The model-based control design process for mechanical systems such as robotic vehicles and manipulators requires a clear mathematical model that describes the dynamics of the system to be available. Formulation of such mathematical models can be challenging especially if constraints are involved. There exist several methods of developing dynamic models for mechanical systems. The popular methods can be carried out in the natural inertial space, configuration space or in the quasi-coordinate space. Inertial space models such as those based on Newton-Euler formulation are only suitable for small systems because of the need to determine all unknown constraint reaction forces. Configuration space models such as Euler-Lagrange models are preferred to inertial space models because they reduce the number of unknown reaction forces into Lagrange multipliers where each constraint is associated with one Lagrange multiplier. However, these Lagrange multipliers also increase the dimension of the system and can be prohibitive if the system has many constraints. The most suitable alternative approach for multi-constrained systems is the use of quasi-coordinate space models such as the Maggi, Boltzmann-Hamel and the Gibbs-Appell formulations that eliminate the constraints altogether from the process.
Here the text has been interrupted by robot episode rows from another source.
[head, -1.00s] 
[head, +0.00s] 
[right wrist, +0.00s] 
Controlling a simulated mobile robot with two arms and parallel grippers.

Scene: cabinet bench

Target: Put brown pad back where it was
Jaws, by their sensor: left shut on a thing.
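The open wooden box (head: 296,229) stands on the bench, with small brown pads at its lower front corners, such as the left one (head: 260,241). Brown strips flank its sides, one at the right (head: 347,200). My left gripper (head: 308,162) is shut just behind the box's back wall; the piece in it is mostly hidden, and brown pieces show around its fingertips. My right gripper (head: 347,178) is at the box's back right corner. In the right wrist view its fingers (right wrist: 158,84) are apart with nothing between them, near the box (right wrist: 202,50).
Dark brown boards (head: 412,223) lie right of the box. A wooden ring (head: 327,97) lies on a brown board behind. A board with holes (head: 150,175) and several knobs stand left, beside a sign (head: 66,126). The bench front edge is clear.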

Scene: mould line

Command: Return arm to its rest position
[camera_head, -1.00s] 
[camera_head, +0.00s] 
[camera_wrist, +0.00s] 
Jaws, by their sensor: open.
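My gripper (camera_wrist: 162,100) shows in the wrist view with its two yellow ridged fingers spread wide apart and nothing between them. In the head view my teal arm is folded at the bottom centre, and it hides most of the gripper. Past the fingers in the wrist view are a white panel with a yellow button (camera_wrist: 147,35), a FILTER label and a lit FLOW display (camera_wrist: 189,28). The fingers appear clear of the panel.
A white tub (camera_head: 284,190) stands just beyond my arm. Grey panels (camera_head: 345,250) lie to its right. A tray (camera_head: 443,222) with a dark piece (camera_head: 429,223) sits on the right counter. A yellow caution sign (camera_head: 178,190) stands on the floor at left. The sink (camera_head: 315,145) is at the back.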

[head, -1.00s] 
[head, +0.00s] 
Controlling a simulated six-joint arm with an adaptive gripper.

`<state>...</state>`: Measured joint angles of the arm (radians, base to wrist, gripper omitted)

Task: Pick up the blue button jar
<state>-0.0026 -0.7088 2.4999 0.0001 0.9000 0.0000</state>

By doing so, they reduce the size of the working space compared to both the configuration space and the inertial space. Despite these advantages, quasi-coordinate space methods are not yet sufficiently popular in control design applications. The objective of this paper is to not only try to popularize the Boltzmann-Hamel and the Gibbs-Appell formulations but also to show that the two approaches are equivalent. Two examples are provided at the end to show this equivalence by yielding the same equations for the tested systems.